## TASK DETAILS
Copy out every line that contains the word "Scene".

[Robot state and action records]

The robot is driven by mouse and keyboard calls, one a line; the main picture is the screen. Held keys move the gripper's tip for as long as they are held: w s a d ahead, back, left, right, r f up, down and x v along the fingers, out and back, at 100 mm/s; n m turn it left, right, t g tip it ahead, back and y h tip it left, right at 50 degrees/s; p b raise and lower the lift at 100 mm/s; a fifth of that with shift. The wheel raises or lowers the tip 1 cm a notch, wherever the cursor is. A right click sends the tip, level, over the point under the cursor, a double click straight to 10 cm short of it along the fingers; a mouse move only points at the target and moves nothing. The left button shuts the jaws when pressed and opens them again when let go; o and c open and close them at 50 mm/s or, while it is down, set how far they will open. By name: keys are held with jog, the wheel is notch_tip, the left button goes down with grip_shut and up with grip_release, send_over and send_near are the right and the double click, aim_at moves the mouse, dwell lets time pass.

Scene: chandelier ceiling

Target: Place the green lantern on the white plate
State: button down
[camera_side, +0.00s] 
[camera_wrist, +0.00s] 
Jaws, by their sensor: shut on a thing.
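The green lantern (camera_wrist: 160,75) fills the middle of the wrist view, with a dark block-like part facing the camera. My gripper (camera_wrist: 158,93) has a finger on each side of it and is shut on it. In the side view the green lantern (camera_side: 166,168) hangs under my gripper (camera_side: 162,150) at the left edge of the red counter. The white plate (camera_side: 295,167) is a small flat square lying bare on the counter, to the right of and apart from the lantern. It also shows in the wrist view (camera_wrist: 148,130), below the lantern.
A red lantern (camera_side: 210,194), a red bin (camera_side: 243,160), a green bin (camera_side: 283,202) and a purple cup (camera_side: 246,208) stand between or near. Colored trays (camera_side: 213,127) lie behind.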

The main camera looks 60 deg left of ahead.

---

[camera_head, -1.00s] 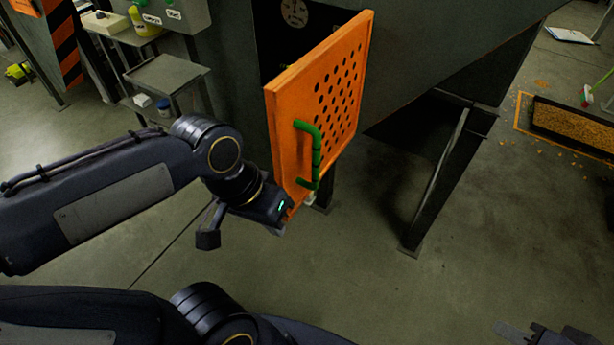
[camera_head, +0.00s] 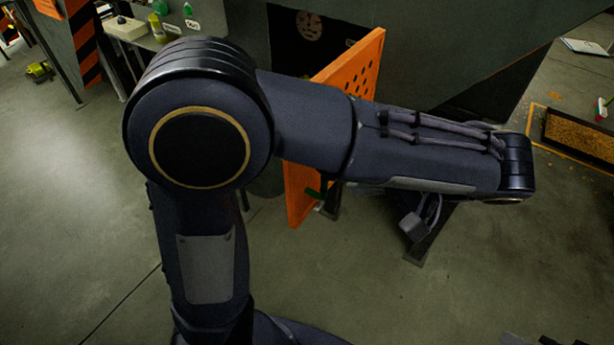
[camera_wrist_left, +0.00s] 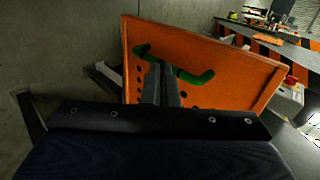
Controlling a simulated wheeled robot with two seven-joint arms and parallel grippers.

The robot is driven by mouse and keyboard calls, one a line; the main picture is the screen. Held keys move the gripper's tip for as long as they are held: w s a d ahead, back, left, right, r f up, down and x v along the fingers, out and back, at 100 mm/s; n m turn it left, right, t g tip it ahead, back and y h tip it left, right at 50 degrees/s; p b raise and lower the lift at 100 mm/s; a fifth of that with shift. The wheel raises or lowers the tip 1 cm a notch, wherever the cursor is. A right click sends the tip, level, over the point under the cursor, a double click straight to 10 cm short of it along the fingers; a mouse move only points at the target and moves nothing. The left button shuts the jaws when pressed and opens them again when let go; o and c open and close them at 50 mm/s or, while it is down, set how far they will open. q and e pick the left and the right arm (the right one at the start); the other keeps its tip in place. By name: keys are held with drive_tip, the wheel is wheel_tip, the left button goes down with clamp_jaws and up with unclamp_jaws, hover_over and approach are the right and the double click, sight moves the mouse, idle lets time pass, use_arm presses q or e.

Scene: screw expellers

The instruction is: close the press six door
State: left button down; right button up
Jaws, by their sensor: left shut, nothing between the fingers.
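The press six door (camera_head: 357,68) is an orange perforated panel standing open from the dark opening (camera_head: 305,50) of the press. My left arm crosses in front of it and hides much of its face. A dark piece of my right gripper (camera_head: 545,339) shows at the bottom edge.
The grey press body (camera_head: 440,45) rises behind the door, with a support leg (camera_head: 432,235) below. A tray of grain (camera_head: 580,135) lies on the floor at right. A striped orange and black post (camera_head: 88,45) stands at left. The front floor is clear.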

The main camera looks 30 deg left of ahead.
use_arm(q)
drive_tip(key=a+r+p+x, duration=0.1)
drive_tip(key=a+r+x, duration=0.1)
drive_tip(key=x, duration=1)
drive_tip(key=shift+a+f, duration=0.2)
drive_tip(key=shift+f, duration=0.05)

## SOLUTION FOR THIS TASK
Scene: chandelier ceiling
Scene: screw expellers

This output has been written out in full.